> PROBLEM TO WORK ON
Go through the records below line by line. Count the lines with "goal" and give the count alone.

━━━━━━━━━━━━━━━━━━━━━━━━━━━━━━

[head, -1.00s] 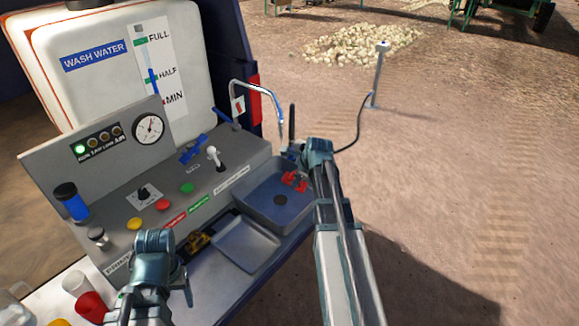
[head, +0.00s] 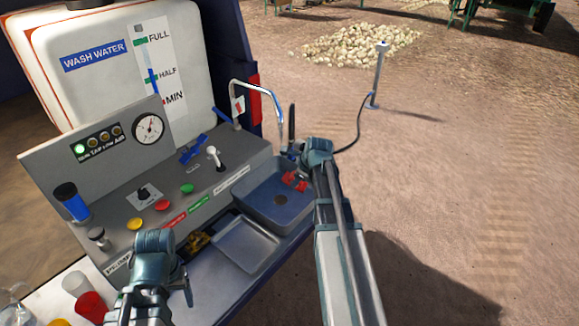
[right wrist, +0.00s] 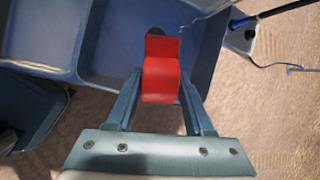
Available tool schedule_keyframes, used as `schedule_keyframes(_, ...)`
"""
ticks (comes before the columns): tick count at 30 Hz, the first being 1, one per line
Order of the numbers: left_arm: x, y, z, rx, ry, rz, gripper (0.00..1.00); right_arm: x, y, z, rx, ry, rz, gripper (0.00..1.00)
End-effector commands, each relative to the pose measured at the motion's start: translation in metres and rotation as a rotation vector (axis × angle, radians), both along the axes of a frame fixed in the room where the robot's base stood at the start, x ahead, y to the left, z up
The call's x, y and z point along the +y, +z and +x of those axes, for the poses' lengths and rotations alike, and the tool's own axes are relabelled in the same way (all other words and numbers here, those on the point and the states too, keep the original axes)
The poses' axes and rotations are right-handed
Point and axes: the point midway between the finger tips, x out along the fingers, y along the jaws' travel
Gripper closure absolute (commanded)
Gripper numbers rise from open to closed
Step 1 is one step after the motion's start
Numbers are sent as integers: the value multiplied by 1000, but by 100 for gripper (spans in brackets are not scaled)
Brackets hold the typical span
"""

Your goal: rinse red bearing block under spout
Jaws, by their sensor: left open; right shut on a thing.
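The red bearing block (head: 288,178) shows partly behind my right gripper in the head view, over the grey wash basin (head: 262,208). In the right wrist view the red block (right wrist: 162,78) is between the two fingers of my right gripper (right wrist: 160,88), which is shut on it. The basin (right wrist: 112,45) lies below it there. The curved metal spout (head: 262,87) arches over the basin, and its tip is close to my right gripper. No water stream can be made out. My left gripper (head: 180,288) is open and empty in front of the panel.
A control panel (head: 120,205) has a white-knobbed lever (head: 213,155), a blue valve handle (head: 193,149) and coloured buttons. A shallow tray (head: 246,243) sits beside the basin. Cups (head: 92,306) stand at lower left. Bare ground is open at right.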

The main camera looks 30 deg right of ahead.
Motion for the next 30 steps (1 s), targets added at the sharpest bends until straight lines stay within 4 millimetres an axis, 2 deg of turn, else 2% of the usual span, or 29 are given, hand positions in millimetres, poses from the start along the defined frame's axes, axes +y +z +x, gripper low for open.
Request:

━━━━━━━━━━━━━━━━━━━━━━━━━━━━━━

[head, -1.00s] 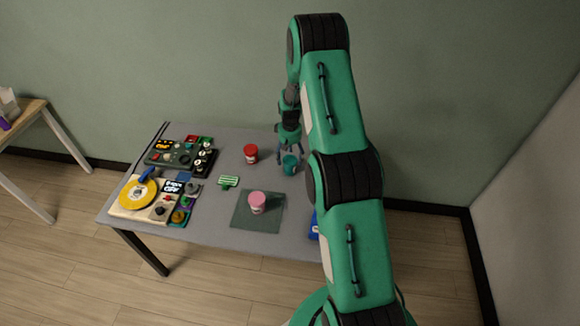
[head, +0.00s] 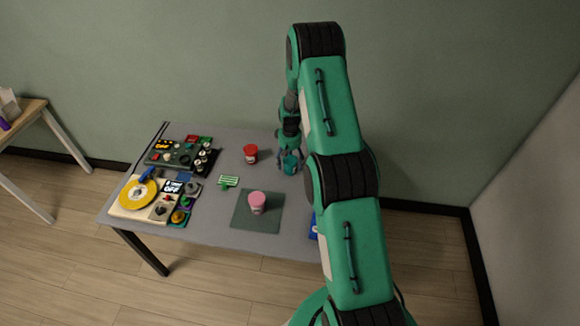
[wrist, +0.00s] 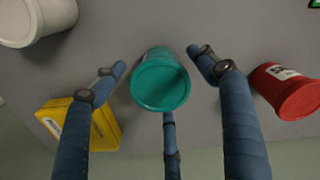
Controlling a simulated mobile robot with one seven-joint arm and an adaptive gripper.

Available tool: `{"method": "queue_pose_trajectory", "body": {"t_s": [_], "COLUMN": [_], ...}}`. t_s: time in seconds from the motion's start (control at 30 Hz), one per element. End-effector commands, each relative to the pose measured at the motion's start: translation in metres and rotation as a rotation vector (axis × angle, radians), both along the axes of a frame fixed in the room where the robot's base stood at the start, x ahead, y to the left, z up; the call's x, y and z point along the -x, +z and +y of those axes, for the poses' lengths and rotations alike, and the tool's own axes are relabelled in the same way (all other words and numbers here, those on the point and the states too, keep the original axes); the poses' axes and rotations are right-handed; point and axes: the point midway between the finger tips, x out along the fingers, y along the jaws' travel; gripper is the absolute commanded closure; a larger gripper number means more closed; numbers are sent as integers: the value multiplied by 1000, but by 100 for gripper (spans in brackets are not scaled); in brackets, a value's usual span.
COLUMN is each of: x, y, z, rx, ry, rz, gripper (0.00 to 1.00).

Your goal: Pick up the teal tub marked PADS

━━━━━━━━━━━━━━━━━━━━━━━━━━━━━━

> PROBLEM SOLUTION
2